Avis aux lecteurs : En l’absence du JMO du 6e BCL, du JMO de l’AS 316 et d’archives familiales (correspondance, livret militaire…), l’exposé qui suit va s’efforcer de décrire ce qui a dû être le parcours de Joseph de son entrée au 502e RAS à son décès de ses blessures le 1er septembre.

Le 18 juin, quelques éléments du 6e BCL entament des reconnaissances dans la région d’Acy-en-Multien (Oise), avant de les pousser le lendemain jusqu’à la ligne Bouresches – Bois de Belleau.

Le 24 juin, le bataillon manœuvre pour 4 jours avec des éléments de la 164e Division d’Infanterie.

Le 29 juin, ordre est donné au 6e BCL de se mettre à la disposition de la Ve Armée. ll embarque en gare de Lizy-sur-Ourcq (Seine-et-Marne) et est dirigé sur la gare de Saint-Hilaire-au-Temple (Marne).

Le 1er juillet, l’AS 316 stationne au Camp de l’Ermitage.

Le 2 juillet, le 6e BCL manœuvre avec la 83rd US Infantry Brigade (42nd US Infantry Division) et certains chars du bataillon vont en reconnaissance vers Somme-Tourbe (Marne).





Transport des chars Renault FT par tracteur Caterpillar

Le 4 juillet, c’est au tour de la 84th US Infantry Brigade (même division US) de s‘entraîner avec le bataillon.

Le 5 juillet, retour à la gare de Saint-Hilaire-au-Temple pour l’ensemble du 6e BCL où il embarque à destination de… Somme-Tourbe (Marne).
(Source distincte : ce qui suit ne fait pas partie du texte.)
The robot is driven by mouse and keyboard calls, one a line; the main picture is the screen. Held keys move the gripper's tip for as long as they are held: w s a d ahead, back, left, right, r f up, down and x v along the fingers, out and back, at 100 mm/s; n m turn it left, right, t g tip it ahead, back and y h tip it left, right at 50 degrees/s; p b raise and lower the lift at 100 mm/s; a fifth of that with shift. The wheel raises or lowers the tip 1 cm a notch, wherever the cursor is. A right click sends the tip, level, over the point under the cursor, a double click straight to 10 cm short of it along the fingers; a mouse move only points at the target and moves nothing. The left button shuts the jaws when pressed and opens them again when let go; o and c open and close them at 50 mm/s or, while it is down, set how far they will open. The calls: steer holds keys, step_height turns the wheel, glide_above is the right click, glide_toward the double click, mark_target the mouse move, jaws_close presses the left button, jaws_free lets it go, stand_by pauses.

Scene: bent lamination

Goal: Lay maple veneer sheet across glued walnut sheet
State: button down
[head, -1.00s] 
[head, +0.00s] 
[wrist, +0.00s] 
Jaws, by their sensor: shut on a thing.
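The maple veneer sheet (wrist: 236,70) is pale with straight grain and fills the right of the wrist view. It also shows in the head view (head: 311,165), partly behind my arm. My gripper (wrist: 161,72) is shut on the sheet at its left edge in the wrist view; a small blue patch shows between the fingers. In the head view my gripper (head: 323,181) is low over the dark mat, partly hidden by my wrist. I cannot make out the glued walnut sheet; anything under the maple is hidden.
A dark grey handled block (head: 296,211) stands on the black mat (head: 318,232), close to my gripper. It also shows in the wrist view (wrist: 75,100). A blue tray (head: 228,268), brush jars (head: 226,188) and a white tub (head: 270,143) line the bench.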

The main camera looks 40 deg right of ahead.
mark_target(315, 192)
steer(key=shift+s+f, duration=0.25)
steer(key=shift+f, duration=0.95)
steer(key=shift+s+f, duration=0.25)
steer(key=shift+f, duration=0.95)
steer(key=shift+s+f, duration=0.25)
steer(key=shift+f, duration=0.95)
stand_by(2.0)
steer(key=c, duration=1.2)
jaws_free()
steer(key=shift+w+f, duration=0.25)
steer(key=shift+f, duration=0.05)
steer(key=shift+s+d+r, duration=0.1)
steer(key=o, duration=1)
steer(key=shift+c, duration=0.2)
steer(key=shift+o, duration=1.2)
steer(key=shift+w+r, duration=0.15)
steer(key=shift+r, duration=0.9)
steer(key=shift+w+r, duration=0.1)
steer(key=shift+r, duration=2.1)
A son arrivée (dans la nuit du 5 au 6), il stationne au Camp Castelnau, aux environs de La-Croix-en-Champagne.

À partir du 7 juillet, le 6e BCL effectue des reconnaissances durant 3 jours dans la zone.

Le 10 juillet, le 502e RAS reçoit l’ordre de se regrouper dans la région de Châlons. Le 6e BCL embarque en deux trains à Somme-Tourbe le 11 et dès le lendemain arrive en gare de Châlons-en-Champagne, il se rassemble avec le 4e BCL à Saint-Pierre-aux-Oies (à l’ouest de Châlons – aujourd’hui Saint-Pierre). 

Le 14 juillet, le bataillon exécute des reconnaissances à l’ouest de la Montagne-de-Reims et à l’est de la voie ferrée Cuperly-Suippes et la Suippe.

Les 16 et 17 juillet, le 6e BCL est intégré à la Xe Armée du Général Mangin, et est placé en réserve d’armée. 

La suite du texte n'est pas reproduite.